St. Augustinegrass

St. Augustinegrass, Stenotaphrum secundatum, is a warm-season, sod-forming grass used extensively in lawns and parks in Florida and along the Gulf Coast to Texas. It is generally just called “St. Augustine” in the United States, or “Charleston” in some southeastern United States, and “buffalograss” in Australia and Republic of South Africa. Cultivars include the older ‘Bitterblue’ and ‘Floratam,’ dwarf cultivars such as ‘Palmetto’ and ‘Seville,’ and the latest ‘CitraBlue’ and ‘ProVista.’
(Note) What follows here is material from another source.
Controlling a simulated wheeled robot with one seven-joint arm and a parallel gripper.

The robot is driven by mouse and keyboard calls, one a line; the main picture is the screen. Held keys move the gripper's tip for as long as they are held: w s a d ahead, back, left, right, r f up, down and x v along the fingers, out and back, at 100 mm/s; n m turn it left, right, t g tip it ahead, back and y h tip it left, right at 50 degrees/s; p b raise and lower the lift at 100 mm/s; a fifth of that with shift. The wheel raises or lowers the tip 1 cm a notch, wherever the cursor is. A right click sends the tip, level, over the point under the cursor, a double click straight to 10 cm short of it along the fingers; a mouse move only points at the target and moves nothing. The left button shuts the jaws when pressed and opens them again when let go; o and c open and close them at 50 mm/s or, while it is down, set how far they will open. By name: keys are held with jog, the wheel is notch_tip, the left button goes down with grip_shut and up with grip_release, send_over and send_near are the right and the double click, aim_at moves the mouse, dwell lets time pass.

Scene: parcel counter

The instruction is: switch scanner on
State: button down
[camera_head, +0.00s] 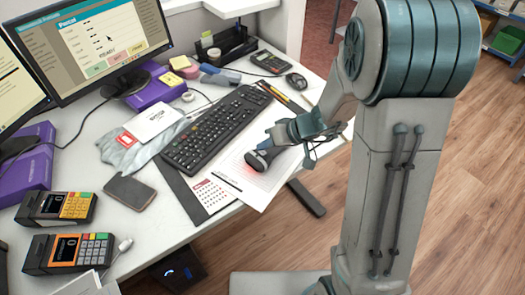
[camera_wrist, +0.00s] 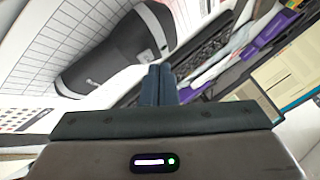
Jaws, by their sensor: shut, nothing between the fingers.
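A dark handheld scanner (camera_head: 258,163) lies on a printed sheet (camera_head: 285,182) near the counter's front edge. A red glow shows on the paper beside its head. My gripper (camera_head: 272,143) is right at the scanner and hides part of it. In the wrist view, the scanner (camera_wrist: 112,48) is a dark rounded body with a light grey band, to the left of my shut fingers (camera_wrist: 160,72). The fingers are together and empty. I cannot tell whether they touch the scanner. No switch can be made out clearly.
A black keyboard (camera_head: 214,128) lies left of the scanner, with pencils (camera_head: 283,98) beyond it. A monitor (camera_head: 105,45) stands behind. The counter edge is close below my gripper.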

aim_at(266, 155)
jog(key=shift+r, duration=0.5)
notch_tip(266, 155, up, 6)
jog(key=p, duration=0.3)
St. Augustinegrass runners are entirely stolons (above-ground) so it has relatively little tolerance to defoliation (leaf removal). Drought injury, fertilizer burn, and scalping (close mowing) can kill St. Augustinegrass. St. Augustinegrass performs well in moderate shade although the cultivar ‘Floratam’ is less adapted to shade than the dwarf cultivars. St. Augustine is competitive to many weeds. The southern chinch bug, Blissus insularis, is a major pest. Cultivars have little or no cold hardiness; based on a field study in 24 Florida counties, St. Augustinegrass winter survival is limited to “a minimum air temperature between -6 degrees C and -9 degrees C” (Busey, 2003). The center of origin is almost certainly Old World because the six other Stenotaphrum species are entirely Old World in distribution, in an arc from southern African and across the Indian Ocean to Hainan, China.